**Problem requirements:** Copy every line of the records below where the word "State" occurs.

START

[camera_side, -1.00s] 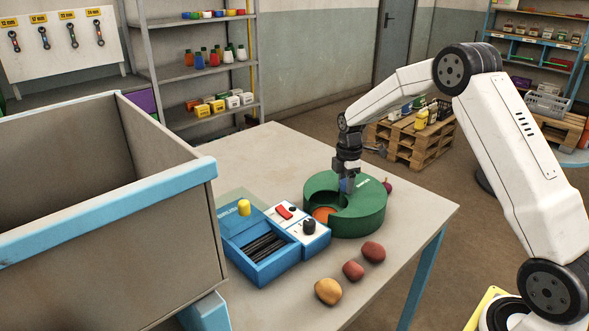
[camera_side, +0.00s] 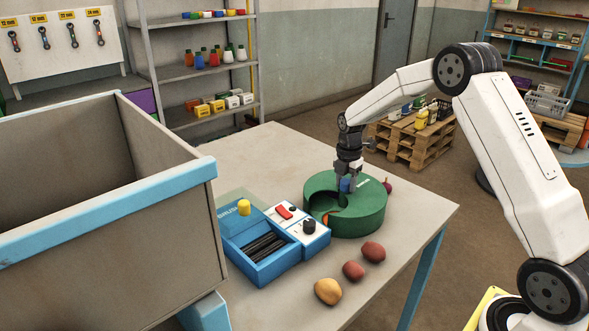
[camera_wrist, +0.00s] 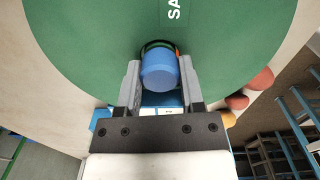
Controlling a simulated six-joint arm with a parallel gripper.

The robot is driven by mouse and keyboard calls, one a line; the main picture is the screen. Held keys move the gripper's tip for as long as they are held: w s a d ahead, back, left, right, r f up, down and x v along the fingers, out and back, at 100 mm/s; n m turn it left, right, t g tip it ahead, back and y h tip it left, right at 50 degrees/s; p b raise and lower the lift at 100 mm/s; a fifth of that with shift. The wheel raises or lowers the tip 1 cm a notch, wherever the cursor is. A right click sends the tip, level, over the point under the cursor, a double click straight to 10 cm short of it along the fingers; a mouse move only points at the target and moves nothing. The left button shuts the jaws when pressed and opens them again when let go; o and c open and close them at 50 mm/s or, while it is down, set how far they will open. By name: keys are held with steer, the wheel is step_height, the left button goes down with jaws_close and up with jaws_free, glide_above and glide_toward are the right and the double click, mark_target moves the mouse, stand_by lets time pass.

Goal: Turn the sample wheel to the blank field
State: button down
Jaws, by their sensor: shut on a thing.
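The sample wheel's round green housing (camera_side: 362,212) sits on the table, with pale lettering on top. A notch in its left side shows a mostly dark green field (camera_side: 322,205) and a small orange patch (camera_side: 326,218). A blue knob (camera_side: 346,185) stands up from the wheel; it also fills the middle of the wrist view (camera_wrist: 158,72). My gripper (camera_side: 346,182) points down over the wheel, its two fingers (camera_wrist: 159,75) shut on either side of the knob. A thin orange edge shows beside the knob in the wrist view. The rest of the wheel is hidden under the housing.
A blue device (camera_side: 262,245) with a slotted tray, yellow knob and red switch stands close left of the wheel. Several round fruits or vegetables (camera_side: 353,271) lie in front, and a dark red one behind. A large grey bin (camera_side: 110,230) is at left.

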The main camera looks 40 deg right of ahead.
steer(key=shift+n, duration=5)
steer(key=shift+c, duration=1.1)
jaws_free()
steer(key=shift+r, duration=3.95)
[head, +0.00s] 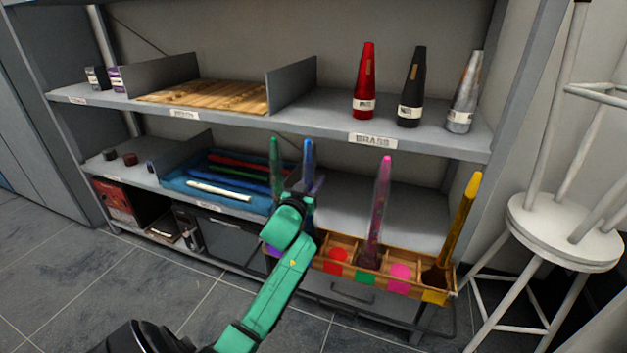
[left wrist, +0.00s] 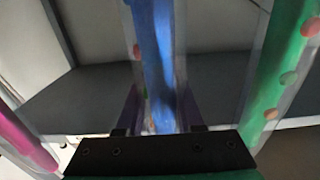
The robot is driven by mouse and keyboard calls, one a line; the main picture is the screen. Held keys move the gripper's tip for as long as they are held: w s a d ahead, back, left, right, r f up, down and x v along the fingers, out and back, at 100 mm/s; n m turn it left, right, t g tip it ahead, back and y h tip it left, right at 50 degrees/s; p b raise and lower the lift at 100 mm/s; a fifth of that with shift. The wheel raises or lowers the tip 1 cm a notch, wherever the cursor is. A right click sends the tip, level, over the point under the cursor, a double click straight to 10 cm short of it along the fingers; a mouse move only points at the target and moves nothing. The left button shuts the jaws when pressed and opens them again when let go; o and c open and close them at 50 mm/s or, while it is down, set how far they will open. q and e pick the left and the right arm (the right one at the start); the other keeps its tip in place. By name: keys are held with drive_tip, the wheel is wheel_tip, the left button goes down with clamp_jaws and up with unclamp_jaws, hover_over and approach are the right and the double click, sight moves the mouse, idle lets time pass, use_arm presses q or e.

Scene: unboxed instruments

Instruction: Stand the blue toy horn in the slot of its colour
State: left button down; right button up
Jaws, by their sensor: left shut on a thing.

END

**The completed task:**
State: button down
State: left button down; right button up

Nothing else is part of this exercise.